The task: Begin with the line containing "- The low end" and end with the line containing "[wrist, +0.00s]". Give those lines again exactly, leaving out the images.

Records from a data collection:
━━━━━━━━━━━━━━━━━━━━
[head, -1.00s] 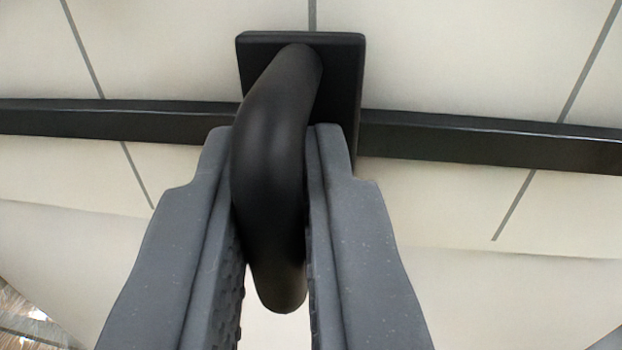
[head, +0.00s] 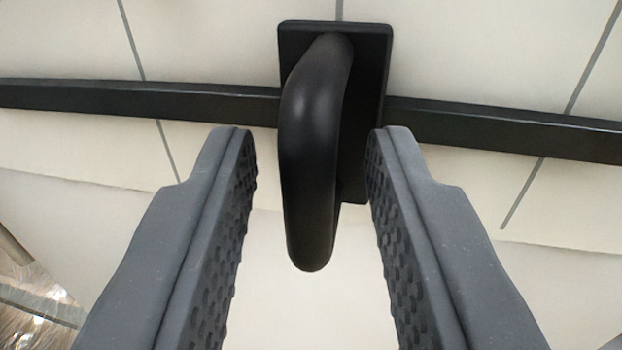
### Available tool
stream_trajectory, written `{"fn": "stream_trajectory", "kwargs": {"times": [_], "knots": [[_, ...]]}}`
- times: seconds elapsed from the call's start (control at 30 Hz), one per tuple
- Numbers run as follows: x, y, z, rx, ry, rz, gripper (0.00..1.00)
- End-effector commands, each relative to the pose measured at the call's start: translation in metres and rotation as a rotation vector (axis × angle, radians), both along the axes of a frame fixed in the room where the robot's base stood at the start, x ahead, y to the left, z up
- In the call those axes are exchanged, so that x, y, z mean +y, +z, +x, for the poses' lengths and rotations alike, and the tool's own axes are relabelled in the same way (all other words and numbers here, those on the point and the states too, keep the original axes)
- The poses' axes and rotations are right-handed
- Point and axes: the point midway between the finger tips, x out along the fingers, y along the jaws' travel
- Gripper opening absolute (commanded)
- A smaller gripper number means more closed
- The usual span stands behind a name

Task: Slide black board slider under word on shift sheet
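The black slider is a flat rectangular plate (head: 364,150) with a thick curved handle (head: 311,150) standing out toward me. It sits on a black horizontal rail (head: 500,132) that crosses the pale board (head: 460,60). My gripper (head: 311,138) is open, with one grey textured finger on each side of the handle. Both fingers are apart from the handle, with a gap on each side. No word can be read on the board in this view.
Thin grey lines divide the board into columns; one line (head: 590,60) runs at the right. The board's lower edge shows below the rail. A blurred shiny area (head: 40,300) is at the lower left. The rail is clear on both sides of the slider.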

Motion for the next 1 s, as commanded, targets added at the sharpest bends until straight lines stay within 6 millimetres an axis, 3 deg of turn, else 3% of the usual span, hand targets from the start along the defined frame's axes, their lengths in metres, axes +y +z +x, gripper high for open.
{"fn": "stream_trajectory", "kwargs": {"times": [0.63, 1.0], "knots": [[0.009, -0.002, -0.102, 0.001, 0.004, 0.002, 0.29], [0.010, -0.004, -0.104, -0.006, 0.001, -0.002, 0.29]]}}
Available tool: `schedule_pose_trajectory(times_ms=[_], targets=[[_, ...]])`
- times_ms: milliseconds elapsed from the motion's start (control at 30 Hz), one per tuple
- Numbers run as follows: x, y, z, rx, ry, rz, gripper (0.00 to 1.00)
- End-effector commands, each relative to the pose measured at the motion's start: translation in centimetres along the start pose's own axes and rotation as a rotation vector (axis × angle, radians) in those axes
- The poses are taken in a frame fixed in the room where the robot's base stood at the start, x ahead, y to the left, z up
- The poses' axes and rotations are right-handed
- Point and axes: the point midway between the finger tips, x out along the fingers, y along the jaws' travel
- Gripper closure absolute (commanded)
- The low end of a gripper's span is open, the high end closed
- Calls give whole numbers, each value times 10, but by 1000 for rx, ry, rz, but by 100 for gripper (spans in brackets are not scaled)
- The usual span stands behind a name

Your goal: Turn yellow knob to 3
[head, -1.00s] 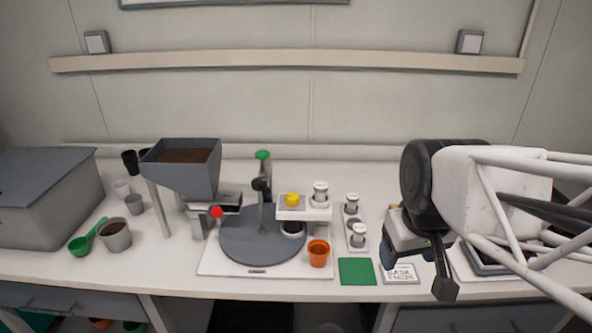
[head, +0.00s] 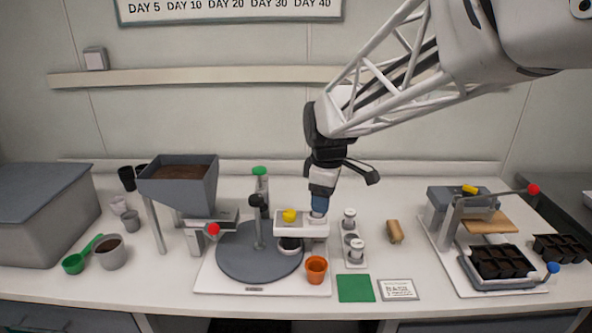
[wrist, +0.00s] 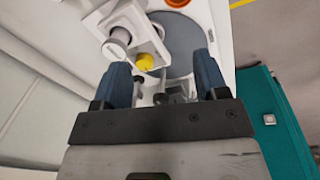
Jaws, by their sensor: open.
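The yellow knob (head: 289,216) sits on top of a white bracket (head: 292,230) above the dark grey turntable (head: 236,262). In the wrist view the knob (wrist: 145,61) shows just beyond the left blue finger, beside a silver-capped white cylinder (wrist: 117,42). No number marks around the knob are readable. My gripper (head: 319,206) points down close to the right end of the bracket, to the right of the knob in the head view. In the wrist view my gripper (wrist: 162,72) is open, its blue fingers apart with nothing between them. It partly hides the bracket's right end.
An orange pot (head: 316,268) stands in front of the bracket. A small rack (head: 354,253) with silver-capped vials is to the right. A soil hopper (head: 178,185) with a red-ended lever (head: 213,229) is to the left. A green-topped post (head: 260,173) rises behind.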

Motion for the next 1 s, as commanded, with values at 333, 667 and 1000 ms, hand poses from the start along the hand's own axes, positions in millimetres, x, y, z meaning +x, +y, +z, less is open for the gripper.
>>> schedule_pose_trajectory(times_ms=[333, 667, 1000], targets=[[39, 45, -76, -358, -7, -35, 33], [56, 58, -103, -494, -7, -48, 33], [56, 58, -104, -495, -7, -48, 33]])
━━━━━━━━━━━━━━━━━━━━
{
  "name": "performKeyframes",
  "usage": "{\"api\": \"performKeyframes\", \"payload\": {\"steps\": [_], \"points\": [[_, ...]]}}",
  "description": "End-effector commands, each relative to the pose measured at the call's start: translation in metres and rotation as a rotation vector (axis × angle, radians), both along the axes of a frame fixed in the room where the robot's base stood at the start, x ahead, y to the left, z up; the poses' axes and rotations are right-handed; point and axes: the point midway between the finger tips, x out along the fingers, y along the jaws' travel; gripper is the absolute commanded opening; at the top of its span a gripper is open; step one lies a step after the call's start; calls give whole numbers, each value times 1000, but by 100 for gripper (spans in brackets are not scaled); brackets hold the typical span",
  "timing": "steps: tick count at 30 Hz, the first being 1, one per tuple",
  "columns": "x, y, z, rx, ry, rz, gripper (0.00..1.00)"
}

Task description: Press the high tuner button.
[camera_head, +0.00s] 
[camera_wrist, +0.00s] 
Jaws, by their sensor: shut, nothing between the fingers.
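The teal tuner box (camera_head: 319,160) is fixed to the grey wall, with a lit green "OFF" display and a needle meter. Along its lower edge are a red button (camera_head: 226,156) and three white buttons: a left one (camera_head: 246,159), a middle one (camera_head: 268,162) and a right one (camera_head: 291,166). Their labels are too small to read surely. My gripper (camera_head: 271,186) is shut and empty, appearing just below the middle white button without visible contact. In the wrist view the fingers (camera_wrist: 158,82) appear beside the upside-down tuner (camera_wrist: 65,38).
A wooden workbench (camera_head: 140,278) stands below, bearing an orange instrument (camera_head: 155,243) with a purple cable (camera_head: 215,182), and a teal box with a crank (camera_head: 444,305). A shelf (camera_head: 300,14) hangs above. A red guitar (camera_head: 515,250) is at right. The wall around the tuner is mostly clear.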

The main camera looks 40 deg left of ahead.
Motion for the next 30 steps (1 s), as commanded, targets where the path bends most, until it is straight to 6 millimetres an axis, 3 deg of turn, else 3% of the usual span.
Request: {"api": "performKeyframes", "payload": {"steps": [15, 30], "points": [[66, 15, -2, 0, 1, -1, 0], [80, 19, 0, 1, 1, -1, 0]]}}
━━━━━━━━━━━━━━━━━━━━
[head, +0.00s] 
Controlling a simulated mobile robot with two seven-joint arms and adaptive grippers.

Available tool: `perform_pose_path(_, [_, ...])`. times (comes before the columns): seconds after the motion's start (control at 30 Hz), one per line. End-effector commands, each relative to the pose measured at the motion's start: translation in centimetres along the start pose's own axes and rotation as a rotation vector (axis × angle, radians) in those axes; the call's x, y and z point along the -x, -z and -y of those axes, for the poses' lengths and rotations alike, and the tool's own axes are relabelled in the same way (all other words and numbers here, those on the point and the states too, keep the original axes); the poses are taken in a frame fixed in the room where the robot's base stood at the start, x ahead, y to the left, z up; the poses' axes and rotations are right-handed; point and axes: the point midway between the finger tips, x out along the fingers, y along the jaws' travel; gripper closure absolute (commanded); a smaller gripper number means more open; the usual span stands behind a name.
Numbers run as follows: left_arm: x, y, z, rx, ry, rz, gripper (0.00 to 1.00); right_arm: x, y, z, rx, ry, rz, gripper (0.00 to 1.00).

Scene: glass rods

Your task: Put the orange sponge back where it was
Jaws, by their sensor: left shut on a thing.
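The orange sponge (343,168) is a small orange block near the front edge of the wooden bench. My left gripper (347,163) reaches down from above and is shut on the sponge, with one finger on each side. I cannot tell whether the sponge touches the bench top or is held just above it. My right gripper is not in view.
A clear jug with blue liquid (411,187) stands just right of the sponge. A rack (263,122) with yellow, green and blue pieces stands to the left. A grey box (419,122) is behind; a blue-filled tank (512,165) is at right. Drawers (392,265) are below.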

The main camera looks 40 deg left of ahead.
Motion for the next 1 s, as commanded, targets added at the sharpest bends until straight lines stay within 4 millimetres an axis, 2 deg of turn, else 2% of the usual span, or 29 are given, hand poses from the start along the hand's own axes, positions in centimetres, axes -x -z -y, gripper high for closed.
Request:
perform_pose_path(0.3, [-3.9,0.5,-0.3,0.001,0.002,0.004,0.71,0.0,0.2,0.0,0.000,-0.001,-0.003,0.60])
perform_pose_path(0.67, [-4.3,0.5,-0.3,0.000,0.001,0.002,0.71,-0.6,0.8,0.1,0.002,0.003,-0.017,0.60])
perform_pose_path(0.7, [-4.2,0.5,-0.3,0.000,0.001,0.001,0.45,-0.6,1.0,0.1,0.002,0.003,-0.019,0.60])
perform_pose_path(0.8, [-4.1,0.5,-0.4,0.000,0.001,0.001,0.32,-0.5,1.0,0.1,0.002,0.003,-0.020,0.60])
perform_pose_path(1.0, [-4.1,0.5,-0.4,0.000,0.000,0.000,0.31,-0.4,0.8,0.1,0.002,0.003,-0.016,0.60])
━━━━━━━━━━━━━━━━━━━━
Result for this exercise:
- The low end of a gripper's span is open, the high end closed
- Calls give whole numbers, each value times 10, but by 1000 for rx, ry, rz, but by 100 for gripper (spans in brackets are not scaled)
- The usual span stands behind a name

Your goal: Turn yellow knob to 3
[head, -1.00s] 
[head, +0.00s] 
[wrist, +0.00s] 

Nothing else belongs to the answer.